* [Data section]:
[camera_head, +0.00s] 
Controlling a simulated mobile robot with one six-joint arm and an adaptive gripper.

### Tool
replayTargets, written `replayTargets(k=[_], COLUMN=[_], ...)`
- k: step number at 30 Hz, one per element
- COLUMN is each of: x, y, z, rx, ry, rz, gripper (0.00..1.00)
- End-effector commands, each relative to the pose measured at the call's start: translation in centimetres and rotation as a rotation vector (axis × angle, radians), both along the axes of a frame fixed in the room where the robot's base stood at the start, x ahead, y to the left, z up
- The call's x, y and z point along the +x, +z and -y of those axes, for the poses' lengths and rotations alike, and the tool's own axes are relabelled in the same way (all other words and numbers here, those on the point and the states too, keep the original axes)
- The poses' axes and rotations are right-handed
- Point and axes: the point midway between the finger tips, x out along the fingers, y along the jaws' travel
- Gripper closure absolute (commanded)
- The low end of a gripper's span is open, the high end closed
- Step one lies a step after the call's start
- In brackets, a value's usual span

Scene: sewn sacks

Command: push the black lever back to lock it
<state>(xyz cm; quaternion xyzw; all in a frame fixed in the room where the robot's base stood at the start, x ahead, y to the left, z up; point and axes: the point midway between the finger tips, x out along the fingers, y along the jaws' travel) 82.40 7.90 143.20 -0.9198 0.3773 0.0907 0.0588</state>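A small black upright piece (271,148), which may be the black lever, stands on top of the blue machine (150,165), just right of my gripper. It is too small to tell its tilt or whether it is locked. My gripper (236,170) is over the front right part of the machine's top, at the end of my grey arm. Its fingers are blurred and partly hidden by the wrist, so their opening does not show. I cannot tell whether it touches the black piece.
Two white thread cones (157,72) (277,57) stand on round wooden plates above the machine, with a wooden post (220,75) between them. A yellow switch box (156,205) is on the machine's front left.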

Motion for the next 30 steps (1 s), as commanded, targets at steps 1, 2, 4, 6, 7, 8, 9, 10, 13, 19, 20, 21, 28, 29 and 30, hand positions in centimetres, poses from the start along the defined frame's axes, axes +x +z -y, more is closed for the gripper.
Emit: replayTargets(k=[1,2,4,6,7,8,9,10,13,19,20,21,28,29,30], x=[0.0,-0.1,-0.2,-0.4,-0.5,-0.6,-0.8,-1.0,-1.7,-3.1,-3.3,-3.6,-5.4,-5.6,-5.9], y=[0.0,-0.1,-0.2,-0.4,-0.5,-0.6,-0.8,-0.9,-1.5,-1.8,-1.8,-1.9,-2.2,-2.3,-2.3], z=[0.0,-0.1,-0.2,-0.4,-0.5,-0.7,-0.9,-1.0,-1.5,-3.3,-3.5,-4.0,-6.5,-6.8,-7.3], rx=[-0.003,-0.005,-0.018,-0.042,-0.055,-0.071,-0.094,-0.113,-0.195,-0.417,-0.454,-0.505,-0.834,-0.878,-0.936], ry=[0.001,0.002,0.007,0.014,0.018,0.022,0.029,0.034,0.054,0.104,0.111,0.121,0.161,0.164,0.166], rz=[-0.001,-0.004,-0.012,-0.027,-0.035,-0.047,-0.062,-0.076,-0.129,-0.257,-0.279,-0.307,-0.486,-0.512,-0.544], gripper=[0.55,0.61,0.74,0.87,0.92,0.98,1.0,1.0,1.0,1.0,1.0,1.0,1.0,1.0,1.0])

* [Given request]: From the first line of the data through the line with "- COLUMN is", quote each line exactly and add nothing else.

* [Output for this exercise]:
[camera_head, +0.00s] 
Controlling a simulated mobile robot with one six-joint arm and an adaptive gripper.

### Tool
replayTargets, written `replayTargets(k=[_], COLUMN=[_], ...)`
- k: step number at 30 Hz, one per element
- COLUMN is each of: x, y, z, rx, ry, rz, gripper (0.00..1.00)

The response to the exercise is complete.